Oslo, in particular, sees the kind of support for live music to which most cities in the world can only aspire. Whether it's in a relatively small club like Victoria or a more massive hall like the beautiful Oslo Opera House, this city of roughly half a million people seems to seriously support live music—and not just the readily/easily accessible kind, either. On any given day of the week, it's possible to find just about anything to appeal to anyone's tastes. It's an exciting thing, and an exciting place to be.

Ultima, the Oslo Contemporary Music Festival, has changed considerably since it first opened its doors in 1991. Beginning, as its name suggests, as a contemporary music event, its purview was largely classical repertoire, albeit of the most modern kind. Over the past two decades, however, it has expanded and, as has been happening elsewhere, blurred the lines between composed music and improvised music. In the same way that jazz and improvised music have moved towards a place where its traditional roots are sometimes less than obvious—and the influence of classical music has become, oftentimes, equally prevalent—so, too, has contemporary classical music moved towards a territory of confluence, where form and freedom meet.

A first time visit to Ultima revealed a remarkably broad program, and over the course of a few days, it was possible to hear everything from new compositions written by a group of up-and-coming writers and performed by some outstanding young talent, to what may pass as more conventional in Norway but in North America would be considered distinctly left-of-center.
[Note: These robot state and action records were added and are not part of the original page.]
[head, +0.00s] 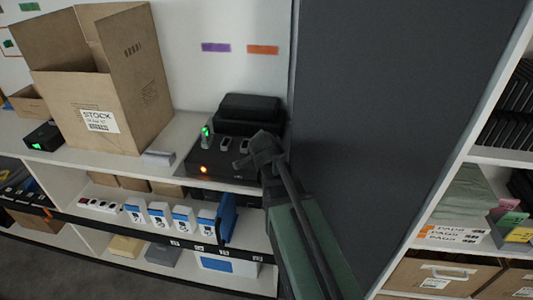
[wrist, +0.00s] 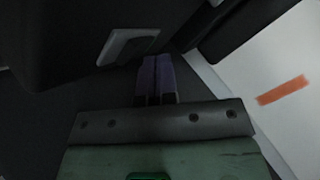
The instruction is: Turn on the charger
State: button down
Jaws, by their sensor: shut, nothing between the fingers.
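The charger (head: 218,165) is a black box on the white shelf top in the head view. It has several slots on top, and an item with a green light (head: 207,138) stands at its left end. An orange light (head: 204,169) glows on its front. My gripper (head: 243,161) is at the charger's right part, its fingers pointing left; I cannot tell whether it touches. In the wrist view my gripper (wrist: 156,75) is shut and empty, its fingers close to a dark surface with a grey-rimmed part (wrist: 124,46). My gripper and arm hide the charger's right end.
A large open carton (head: 85,90) stands left, with a small grey block (head: 158,158) between it and the charger. A black case (head: 248,108) lies behind. A tall dark panel (head: 400,100) closes off the right. Lower shelves hold white-and-blue boxes (head: 183,219).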

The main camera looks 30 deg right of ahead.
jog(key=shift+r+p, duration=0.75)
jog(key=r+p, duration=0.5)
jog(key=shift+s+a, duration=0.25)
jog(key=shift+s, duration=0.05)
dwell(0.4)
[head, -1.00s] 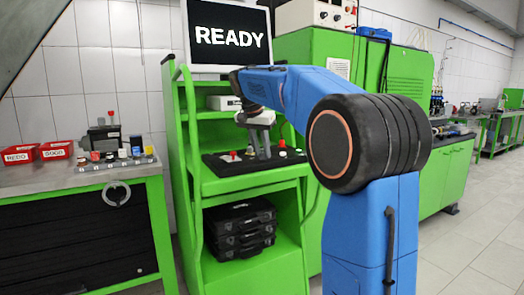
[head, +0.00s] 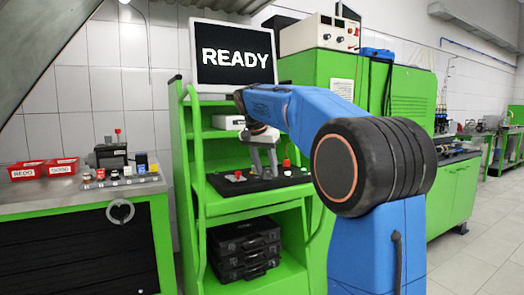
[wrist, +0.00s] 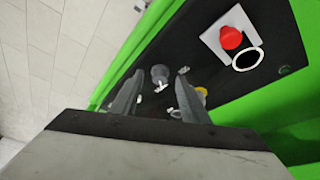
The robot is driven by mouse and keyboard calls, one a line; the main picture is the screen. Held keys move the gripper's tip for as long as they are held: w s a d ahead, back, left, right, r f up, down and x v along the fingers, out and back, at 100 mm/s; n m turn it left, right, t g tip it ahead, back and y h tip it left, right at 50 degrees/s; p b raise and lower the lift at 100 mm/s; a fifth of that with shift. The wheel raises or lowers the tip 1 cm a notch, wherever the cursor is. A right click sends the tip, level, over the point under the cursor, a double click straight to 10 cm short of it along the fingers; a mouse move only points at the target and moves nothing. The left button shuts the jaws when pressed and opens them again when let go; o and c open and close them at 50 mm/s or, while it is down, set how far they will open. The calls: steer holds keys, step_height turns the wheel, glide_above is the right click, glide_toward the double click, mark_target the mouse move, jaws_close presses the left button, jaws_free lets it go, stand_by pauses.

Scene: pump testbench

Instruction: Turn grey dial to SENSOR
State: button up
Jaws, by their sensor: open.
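A black control panel (head: 222,188) lies on the green cart's upper deck. In the wrist view, a grey knob (wrist: 160,73) on the panel appears to be the grey dial. It shows between my fingers; its pointing and any SENSOR label are unreadable. My gripper (head: 264,168) hangs above the panel, fingers pointing down. In the wrist view my gripper (wrist: 159,84) is open, with a finger on each side of the knob in the picture. I cannot tell whether either touches it. A yellow part (wrist: 202,93) is partly hidden behind the right finger.
A screen reading READY (head: 237,57) stands above the cart. Black cases (head: 245,250) lie on its lower shelf. A workbench (head: 75,201) with red bins stands left.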

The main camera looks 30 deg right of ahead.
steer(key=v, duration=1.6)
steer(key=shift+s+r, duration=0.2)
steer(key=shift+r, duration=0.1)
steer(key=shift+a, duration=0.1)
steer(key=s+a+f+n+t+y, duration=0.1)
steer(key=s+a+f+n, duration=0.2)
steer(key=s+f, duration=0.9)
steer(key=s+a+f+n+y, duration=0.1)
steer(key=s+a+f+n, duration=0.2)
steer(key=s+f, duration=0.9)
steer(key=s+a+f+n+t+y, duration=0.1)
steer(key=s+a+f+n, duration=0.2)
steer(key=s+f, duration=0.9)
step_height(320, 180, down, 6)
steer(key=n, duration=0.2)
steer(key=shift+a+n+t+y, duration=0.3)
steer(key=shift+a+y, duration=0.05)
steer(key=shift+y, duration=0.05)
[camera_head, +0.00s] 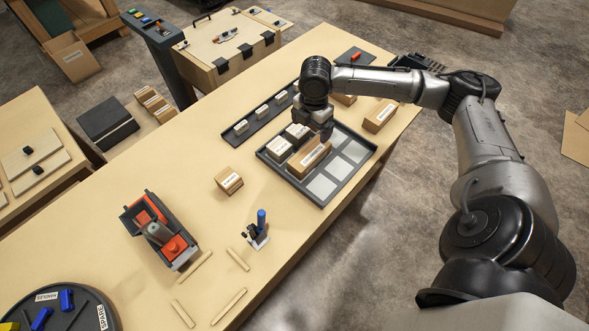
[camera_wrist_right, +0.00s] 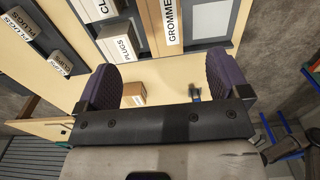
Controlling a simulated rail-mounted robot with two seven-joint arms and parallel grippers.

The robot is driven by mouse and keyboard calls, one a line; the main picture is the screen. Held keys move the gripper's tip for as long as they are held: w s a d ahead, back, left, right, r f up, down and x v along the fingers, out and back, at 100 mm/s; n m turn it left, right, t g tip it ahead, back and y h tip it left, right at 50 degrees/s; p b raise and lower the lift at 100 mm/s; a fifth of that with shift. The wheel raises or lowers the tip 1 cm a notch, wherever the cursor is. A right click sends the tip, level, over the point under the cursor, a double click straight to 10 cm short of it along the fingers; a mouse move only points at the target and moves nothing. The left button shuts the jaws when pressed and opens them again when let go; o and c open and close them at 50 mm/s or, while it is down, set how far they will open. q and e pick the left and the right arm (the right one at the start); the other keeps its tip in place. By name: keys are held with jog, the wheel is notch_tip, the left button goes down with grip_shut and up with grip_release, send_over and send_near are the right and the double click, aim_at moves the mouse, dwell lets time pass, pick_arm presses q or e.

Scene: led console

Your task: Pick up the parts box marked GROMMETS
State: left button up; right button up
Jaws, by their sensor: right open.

Whether it was the Trondheim Jazz Orchestra's improv-heavy performance of new music by guitarist Kim Myhr or a free concert by the Oslo Philharmonic, conducted by the world-renowned Christian Eggen, there was something for everyone—and everyone has, at least it seems, a far broader stylistic purview than back at home, where performances of that size and scope would be reserved for a more reserved repertoire. But it was the festival's closing show that, in conjunction with Conexions—the six-concert UK/Norway series curated by Fiona Talkington, BBC Radio 3 host of the popular Late Junction—brought the already impossible to categorize Jaga Jazzist together with England's equally intrepid Britten Sinfonia, and made Ultima 2012 a truly memorable edition.

Chapter Index

September 10: Official Opening: Arne Nordheim Centre

To celebrate the official opening of the Arne Nordheim Centre at the Norwegian Academy of Music, an evening of contemporary music, performed by Ensemble Ernst with the addition of a number of guest soloists and conducted by Thomas Rimul, provided welcome exposure to a series of young composers. It was, as much of the week was, music not for the conservative-minded, but what was clear, from the opening bells of Therese Birkelund Ulvo's "Bell Machinery," that all that was required to enjoy this most modernistic composition was the willingness to dispense with preconceptions. Rimul, usually seen conducting the 17-piece ensemble—which combined string quartet with clarinet, oboe, bassoon, percussion, trumpet, French horn, trombone, tuba, flute and piano—was also a performer in the piece, utilizing a series of differently pitched bells to direct a piece that was heavy on baton-like theme-passing, with notes coming from across the ensemble to create a sense of movement across the audioscape.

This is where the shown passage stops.